Hanno infinite risorse messe a disposizione del Newcastle e dei 4 club di Riad e Gedda appena entrati nell’orbita di Pif (oltre 400 miliardi di patrimonio). Hanno acquisito i diritti della Supercoppa spagnola e italiana imponendo un nuovo format. L’anno prossimo ospiteranno il mondiale per club vecchia maniera e si preparano al nuovo mondiale per club a 32 che dal 2025 la Fifa ha preparato. Anche se rinunceranno alla candidatura della Coppa del mondo per nazionali nel 2030 (avrebbero solo 6 anni per costruire nuovi stadi, mentre il Qatar ne ha avuti 12), ci proveranno nel 2034, è solo questione di tempo. I rumors parlano del piano di una Superlega araba e poi chissà che altro.
Questo processo forse non è ineluttabile, ma gli arabi possono riuscire laddove i russi e i cinesi hanno fallito: instaurare un’egemonia economica sullo sport più amato al mondo. E attraverso le vittorie dirette e indirette non solo ripulire la loro immagine e legittimare il potere del principe Mohammad bin Salman, ma edificare un nuovo modello di società basato sull’autocrazia e su libertà limitate concesse per volontà del sovrano.

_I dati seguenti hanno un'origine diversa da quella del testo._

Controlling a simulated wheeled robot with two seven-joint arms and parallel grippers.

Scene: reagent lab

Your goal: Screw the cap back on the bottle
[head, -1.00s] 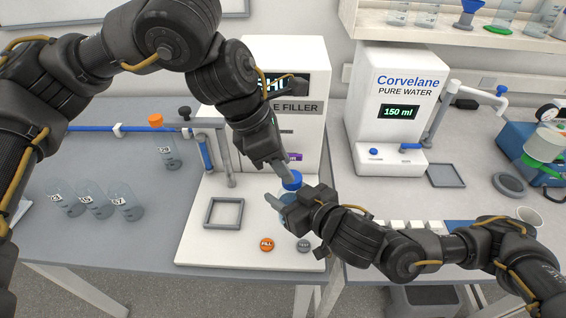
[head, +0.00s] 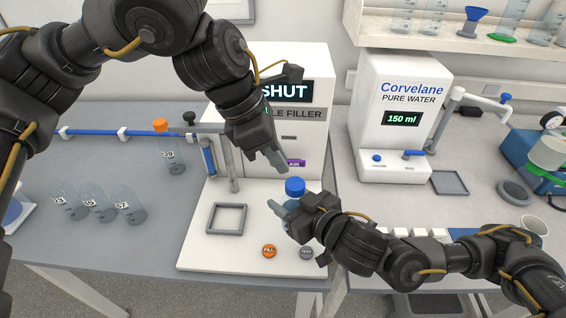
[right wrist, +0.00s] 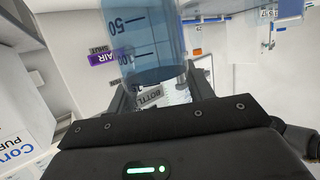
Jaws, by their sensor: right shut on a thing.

So che appaiono prospettive quasi da filmografia distopica, ma ignorare questi dati sarebbe un atto di colpevole ignoranza. O di condiscendenza o in estrema ratio di complicità. Scegliete voi.
Ma è questo purtroppo l’atteggiamento delle istituzioni calcistiche. Che fingono di voler proteggere il calcio del popolo, il calcio dei tifosi, mentre intraprendono guerre sante contro nuovi format e richieste di libertà commerciale dei club. E inoltre per tenere i cordoni della borsa sempre più stretti, e consolidare il loro status, si sono alleate proprio con coloro da cui dovrebbero guardarsi. La Fifa di Infantino sponsorizza la crescita dell’Arabia saudita, la Uefa di Ceferin ha in AL Kelaifi e nel Qatar un sostegno formidabile.
Se l’unica forma di resistenza l’hanno messa in campo gli Stati Uniti – con la Major League soccer che si è assicurata Lionel Messi e con gli oltre 60 club europei acquistati da fondi o imprenditori americani anche in vista del mondiale del 2026 – c’è molto da riflettere.
Come in politica e in economica, anche nel calcio e nello sport, l’Europa è sempre più stritolata fra lotte di potere che non capisce o finge di non vedere. E mentre ci si impelaga nel contrastare fantomatiche Superleghe (vedremo quando avrà tempo di esprimersi sul tema la Corte di Giustizia Ue) bloccando la crescita del calcio continentale – anzichè battersi per aumentare i ricavi e distribuire in modo più equo e democratico i surplus – le Superpotenze globali conquistano centimetro dopo centimetro il nostro territorio e i nostri valori.